● **TASK GOAL**:
Search the material below for the word "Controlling" and copy every line in which it occurs.
------ SUPPLIED DATA
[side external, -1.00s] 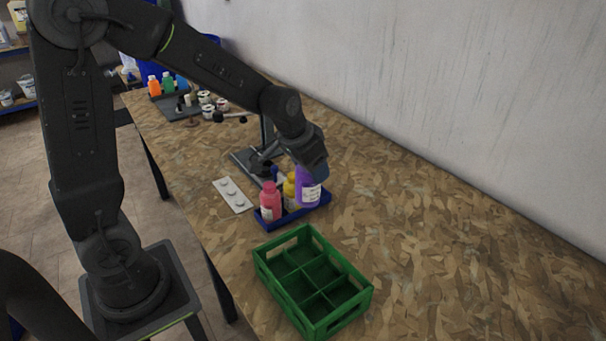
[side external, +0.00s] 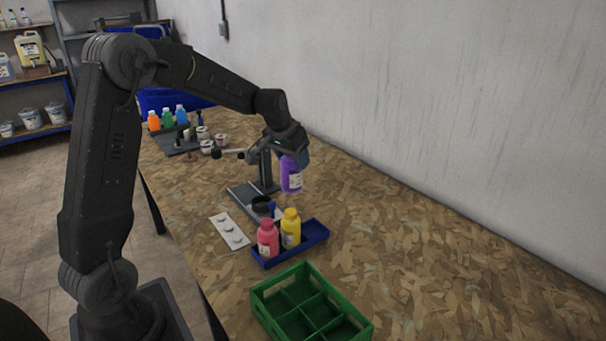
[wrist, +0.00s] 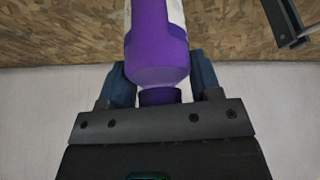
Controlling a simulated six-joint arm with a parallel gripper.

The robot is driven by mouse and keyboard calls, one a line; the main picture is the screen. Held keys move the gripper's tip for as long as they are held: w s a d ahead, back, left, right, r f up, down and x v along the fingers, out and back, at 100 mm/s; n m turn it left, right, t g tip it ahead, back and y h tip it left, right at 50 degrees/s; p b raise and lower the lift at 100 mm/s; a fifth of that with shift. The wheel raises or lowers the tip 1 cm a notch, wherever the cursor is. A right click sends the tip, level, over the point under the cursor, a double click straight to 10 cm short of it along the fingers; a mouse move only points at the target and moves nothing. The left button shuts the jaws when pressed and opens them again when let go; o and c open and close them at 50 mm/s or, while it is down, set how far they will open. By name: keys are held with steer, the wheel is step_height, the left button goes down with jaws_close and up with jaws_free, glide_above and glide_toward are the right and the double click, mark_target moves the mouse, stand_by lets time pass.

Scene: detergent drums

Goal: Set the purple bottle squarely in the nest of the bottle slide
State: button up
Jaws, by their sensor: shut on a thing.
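The purple bottle (side external: 291,179) with a white label hangs roughly upright in the air, well above the table, in the side view. My gripper (side external: 292,155) is shut on its top end. In the wrist view the bottle (wrist: 157,45) sits between my blue fingers (wrist: 160,80), its dark purple cap towards the palm. A grey stand (side external: 240,196) with a flat base, an upright post and a black round part (side external: 261,203) appears to be the bottle slide. It stands below and left of the bottle. Its nest cannot be clearly made out.
A blue tray (side external: 318,231) holds a pink bottle (side external: 268,239) and a yellow bottle (side external: 290,228); its right end is empty. A green crate (side external: 268,309) stands in front. A white plate (side external: 230,231) lies left. The table's right side is clear.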

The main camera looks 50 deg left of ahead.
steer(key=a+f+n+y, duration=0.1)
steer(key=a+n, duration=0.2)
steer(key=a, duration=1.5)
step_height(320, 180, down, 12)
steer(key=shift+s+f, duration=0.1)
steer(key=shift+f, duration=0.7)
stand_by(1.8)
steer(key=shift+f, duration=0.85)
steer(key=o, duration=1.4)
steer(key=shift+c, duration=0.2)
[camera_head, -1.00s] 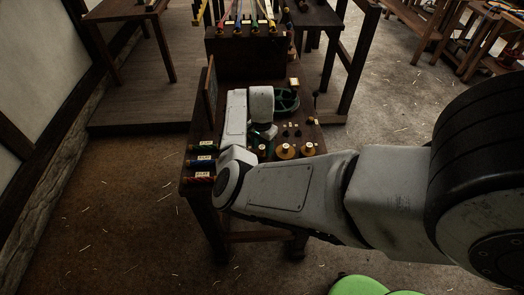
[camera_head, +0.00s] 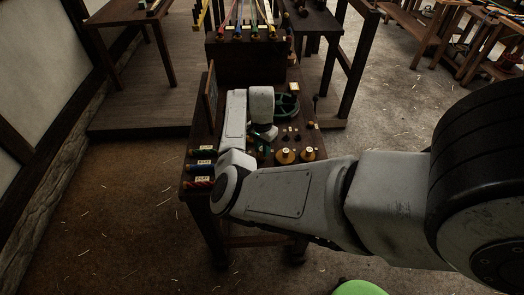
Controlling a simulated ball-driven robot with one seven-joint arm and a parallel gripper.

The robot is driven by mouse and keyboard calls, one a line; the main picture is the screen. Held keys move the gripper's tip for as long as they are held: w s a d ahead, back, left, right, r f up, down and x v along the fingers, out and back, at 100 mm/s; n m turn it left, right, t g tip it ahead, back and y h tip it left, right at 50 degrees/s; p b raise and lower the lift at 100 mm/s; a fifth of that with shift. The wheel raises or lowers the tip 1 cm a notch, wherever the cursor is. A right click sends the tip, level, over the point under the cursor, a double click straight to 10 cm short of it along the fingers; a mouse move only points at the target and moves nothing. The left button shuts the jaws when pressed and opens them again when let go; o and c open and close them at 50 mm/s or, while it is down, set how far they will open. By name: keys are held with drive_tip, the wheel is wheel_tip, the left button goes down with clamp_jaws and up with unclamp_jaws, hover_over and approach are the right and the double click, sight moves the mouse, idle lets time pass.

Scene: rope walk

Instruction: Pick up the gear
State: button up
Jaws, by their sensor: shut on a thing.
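My gripper (camera_head: 265,133) is low over the cluttered wooden bench, below the pale wrist of my arm. It is small and dark in this view, and its fingertips are largely hidden by the wrist. It is shut on a small thing that I take to be the gear; its shape cannot be made out. A green round spoked piece (camera_head: 287,105) lies on the bench just right of and behind the wrist.
Two orange-brown round pieces (camera_head: 285,156) and several small dark parts lie right of the gripper. Labelled green, blue and red spools (camera_head: 199,184) line the bench's left edge. An upright dark board (camera_head: 210,95) stands at left. A green rounded thing (camera_head: 358,287) is at the bottom.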

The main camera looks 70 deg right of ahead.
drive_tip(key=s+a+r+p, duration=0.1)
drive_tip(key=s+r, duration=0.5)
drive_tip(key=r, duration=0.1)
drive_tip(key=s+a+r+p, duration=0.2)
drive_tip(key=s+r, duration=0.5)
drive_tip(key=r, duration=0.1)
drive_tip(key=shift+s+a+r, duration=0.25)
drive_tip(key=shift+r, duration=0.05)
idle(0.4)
------------
● **ANSWER TO THE TASK**:
Controlling a simulated six-joint arm with a parallel gripper.
Controlling a simulated ball-driven robot with one seven-joint arm and a parallel gripper.

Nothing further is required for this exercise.